Tous les indices disponibles à ce jour laissent penser qu’il s’agit en fait d’une « opération » froidement préméditée. L’Expression du 11 mai 2006 expliquait ainsi que « cette opération rigoureusement étudiée selon un plan d’attaque des plus stratégiques […] vient répondre aux instructions du général-major de l’Armée nationale populaire, Ahmed Gaïd Salah, lui-même, qui avait effectué une visite dans cette région le 27 avril dernier ». Et, dès le 3 mai, Liberté écrivait : « Le plan de l’assaut final aurait été arrêté et présenté à l’état-major qui l’aurait adopté ces dernières 72 heures.

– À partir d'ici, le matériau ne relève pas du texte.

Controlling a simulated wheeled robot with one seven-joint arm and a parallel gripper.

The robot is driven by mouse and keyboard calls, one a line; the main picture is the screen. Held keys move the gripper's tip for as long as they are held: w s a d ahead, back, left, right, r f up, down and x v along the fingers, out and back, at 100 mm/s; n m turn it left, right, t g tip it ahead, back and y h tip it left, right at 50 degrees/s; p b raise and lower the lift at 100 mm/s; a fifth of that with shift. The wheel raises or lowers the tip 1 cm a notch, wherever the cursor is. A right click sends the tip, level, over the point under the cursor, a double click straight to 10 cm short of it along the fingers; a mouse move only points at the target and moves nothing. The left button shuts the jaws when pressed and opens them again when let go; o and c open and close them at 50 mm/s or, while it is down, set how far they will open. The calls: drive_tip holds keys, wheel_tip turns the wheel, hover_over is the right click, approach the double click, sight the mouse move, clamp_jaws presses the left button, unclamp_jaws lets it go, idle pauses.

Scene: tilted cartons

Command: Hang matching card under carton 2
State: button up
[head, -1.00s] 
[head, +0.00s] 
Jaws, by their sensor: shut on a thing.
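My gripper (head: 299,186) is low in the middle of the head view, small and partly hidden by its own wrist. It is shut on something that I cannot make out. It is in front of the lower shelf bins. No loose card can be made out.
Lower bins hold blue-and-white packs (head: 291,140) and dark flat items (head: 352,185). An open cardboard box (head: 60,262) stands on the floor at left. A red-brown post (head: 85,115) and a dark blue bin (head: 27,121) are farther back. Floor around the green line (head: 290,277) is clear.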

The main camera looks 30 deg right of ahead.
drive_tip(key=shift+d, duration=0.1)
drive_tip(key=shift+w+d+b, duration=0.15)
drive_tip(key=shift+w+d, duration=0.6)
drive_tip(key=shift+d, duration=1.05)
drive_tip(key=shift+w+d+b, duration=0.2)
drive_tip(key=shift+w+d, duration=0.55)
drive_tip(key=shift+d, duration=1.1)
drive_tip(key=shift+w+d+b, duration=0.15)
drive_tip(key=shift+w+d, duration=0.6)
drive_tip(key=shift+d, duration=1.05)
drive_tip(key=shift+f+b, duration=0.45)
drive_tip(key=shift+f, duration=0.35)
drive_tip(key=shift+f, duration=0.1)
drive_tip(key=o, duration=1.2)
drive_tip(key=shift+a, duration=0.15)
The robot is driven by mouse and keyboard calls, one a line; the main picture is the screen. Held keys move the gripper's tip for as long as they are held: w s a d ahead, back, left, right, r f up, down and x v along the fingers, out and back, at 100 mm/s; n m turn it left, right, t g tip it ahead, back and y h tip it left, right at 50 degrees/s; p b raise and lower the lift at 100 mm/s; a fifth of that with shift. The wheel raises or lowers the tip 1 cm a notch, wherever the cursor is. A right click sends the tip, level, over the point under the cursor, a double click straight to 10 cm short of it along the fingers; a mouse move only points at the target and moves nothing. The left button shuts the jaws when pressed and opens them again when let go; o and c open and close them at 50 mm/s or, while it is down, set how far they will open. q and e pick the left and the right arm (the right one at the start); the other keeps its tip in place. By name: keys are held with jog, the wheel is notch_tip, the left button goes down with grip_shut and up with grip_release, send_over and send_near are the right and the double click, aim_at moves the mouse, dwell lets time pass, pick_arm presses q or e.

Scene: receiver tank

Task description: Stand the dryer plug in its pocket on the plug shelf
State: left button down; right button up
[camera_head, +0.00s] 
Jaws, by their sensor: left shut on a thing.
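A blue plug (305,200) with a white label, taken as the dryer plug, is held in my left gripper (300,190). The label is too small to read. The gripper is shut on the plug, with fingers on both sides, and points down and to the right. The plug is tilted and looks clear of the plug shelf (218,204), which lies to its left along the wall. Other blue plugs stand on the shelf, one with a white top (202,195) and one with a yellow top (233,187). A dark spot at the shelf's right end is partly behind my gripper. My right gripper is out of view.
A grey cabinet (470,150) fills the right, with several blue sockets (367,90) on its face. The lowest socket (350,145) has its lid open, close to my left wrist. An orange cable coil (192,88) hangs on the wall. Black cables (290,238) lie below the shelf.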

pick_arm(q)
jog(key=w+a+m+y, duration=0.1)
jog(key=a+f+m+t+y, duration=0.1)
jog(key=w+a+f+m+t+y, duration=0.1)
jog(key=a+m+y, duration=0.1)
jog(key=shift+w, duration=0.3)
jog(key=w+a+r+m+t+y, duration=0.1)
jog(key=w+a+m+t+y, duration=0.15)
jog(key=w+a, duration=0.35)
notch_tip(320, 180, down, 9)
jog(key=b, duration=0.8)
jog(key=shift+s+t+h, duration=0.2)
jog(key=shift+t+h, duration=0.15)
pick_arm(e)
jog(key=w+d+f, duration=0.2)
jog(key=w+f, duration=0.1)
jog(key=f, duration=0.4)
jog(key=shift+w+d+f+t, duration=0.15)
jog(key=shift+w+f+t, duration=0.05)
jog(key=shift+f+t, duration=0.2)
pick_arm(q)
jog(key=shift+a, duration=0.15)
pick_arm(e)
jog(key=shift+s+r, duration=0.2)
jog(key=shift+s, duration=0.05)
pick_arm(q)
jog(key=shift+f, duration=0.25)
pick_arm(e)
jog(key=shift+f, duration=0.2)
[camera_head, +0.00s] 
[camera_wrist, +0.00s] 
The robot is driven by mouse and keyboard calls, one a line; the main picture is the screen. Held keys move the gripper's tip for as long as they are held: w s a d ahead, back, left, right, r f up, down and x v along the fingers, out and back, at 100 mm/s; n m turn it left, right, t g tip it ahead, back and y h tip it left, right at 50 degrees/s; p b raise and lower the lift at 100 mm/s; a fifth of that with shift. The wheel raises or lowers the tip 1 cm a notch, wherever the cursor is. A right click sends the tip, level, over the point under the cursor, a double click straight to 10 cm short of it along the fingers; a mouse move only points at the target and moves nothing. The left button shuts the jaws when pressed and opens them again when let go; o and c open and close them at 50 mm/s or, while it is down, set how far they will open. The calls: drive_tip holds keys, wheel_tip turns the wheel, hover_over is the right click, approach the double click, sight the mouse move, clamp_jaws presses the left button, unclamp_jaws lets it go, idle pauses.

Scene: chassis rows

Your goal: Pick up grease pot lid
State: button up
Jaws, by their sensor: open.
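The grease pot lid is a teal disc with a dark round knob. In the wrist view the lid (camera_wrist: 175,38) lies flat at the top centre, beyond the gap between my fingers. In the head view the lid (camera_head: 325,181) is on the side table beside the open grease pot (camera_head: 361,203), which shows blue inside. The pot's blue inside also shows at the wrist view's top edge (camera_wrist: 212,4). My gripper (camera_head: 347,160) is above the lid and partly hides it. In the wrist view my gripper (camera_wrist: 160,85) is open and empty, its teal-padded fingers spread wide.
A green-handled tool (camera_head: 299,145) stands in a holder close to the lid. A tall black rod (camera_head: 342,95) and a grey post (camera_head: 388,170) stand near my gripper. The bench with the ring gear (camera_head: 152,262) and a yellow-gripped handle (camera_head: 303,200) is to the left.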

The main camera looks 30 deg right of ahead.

Depuis, le commandement des opérations, élisant quartier au sein du secteur opérationnel de Jijel, attend le moment propice pour passer à l’acte et mettre fin à l’un des plus anciens et sanguinaires maquis terroristes constitué depuis 1993. En effet, depuis quarante jours, cinquante terroristes appartenant à katibat Ibad Errahmane, relevant de la zone 6 du GSPC que dirige un certain Abou Omeir Mustapha, sont encerclés par les forces de l’ANP sur les monts du Chekfa. Les forces de sécurité, qui ont localisé le dernier refuge des irréductibles du GSPC après qu’une de leurs patrouilles eut subi une meur-trière attaque au pied du Seddat, ont hermétiquement bouclé toutes les issues permettant d’échapper d’une casemate qui ressemble à un abri de plus d’un kilomètre de long dans ces mêmes monts du Seddat sur les hauteurs de la commune d’El-Djamaâ. […] Selon des sources crédibles, l’ANP va donner l’assaut dans les prochaines heures. […] Le choix de l’heure de l’assaut final dépend, selon nos sources, de plusieurs considérations, dont la variable de la présence des femmes et enfants. […] Ainsi, après quarante jours de siège, les forces combinées, sauf reddition de dernière minute, sont en train de peaufiner les dernières retouches d’un assaut qu’on annonce des plus virulents. Les forces spéciales auront face à elles, la moitié des troupes du GSPC de la zone 6, dont certains sont de véritables professionnels. Selon une analyse sûre de l’état psychologique des terroristes assiégés, ils seraient d’une nature suicidaire et prêts à utiliser les femmes et les enfants comme boucliers, ce qui laisse peu de choix au commandement. »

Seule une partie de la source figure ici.